The Slovenia Times

Political Overview



US Ambassador Hartley leaving Ljubljana in July

The US Embassy in Slovenia has confirmed that Ambassador Brent Hartley will end his three-year term in July. It is not yet known whom the State Department will send to Slovenia after Hartley leaves, but the confidential procedure is already underway.

Until the appointment of the new fully-fledged ambassador, the US Embassy in Slovenia will be headed by a chargé d'affaires. Hartley, a career diplomat, has been in Slovenia since February 2015. Unofficial information was circulated last summer about a possible early end to his term with the change of the US Administration after the election of President Donald Trump.

Among the unofficial names for the new ambassador was Kelly Roberts, a California hotel owner, who was reportedly the pick of First Lady Melania Trump who was born in Slovenia. The Politico news portal reported last September that Roberts had withdrawn her name from consideration and experienced diplomat Hartley stayed in the post.


Brent Hartley, US Ambassador to Slovenia, (Photo: Tamino Petelinšek/STA)


Ambassador: Slovenia can afford to raise defence spending

In June, Slovenia's Ambassador to NATO, Jelko Kacin, called for an increase in defence spending which he said Slovenia needs urgently and can also afford. He expects the new government to address the issue.

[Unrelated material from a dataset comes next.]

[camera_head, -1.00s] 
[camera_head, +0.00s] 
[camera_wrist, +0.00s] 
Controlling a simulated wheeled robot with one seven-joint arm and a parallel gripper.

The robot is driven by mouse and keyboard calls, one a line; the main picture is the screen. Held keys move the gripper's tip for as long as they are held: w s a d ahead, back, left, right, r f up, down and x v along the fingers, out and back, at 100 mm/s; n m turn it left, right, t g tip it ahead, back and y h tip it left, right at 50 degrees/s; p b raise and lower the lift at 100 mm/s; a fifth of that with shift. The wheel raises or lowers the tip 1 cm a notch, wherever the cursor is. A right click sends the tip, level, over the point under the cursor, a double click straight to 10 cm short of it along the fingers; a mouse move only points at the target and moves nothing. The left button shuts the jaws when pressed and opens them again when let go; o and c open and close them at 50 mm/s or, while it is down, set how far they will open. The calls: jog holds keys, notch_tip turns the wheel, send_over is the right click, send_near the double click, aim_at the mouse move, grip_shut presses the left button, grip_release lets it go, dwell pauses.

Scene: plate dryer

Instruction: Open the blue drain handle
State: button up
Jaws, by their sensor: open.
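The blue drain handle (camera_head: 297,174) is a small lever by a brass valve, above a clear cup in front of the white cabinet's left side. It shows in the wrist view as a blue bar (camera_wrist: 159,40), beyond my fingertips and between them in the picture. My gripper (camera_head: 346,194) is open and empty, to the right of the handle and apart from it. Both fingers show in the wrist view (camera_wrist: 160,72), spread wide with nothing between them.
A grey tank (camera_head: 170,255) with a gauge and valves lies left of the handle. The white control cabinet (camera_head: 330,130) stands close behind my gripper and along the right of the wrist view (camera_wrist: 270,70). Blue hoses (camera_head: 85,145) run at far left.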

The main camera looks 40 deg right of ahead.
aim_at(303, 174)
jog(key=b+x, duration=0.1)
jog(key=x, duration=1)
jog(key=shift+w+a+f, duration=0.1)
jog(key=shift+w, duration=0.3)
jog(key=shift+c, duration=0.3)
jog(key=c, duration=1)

"After years of recession, Slovenia now has strong economic growth which means it can afford to increase defence expenditure," Kacin said in Brussels. "It absolutely needs this increase because in the austerity years, Slovenia fell behind with investment and the armament and equipment of the military forces needs to be modernised and replaced." He believes that Slovenia needs to start fulfilling the goals it had set itself. "It's necessary to move from words to action, from commitment to securing the funds and implementing the planned investment."

Defence spending was a major topic at a NATO defence ministerial in Brussels and will also be in focus at the July summit after US President Donald Trump made it clear that he expected European allies to substantially increase their defence budgets. The allies have made it their goal to try to near the target spending of 2% of GDP for defence by 2024.

An unofficial estimate is that Slovenia will allocate 1% of GDP for defence this year, which according to current plans should be increased to about 1.1% of GDP by 2024.



Slovenia's Ambassador to NATO, Jelko Kacin, (Photo: Daniel Novakovič/STA)


Slovenia again protests over LB court rulings with Croatia

In June Slovenia sent a verbal note to Croatia expressing concern over the latest in a series of court rulings against NLB bank concerning Yugoslav-era foreign currency deposits.

In a note sent to the Croatian Embassy in Ljubljana, the Foreign Ministry said continuation of such court procedures constituted a breach of the 2001 Succession Agreement among the Yugoslav successor states and the Memorandum the Slovenian and Croatian governments signed in Mokrice in 2013. The note concerns a ruling against the defunct Ljubljanska banka (LB) and Nova Ljubljanska banka (NLB) of 10 April 2018 under which both banks were ordered to settle EUR 222,426 plus interest.

The suit relates to LB foreign currency deposits by Croatian account holders who were compensated by the state. Croatia later authorised several commercial banks to recover the money on its behalf. Several court procedures are ongoing in Croatia despite the 2001 Succession Agreement stipulating that the issue is to be resolved in negotiations between successor countries. The Mokrice memorandum (which Croatia never ratified) affirms this position.

The Ministry also informed Croatia that Slovenia had asked the European Commission on 23 April this year to mediate in the dispute because Croatia has failed to respond to repeated requests to relaunch succession negotiations. Slovenia expects Croatia will accept the offer of mediation.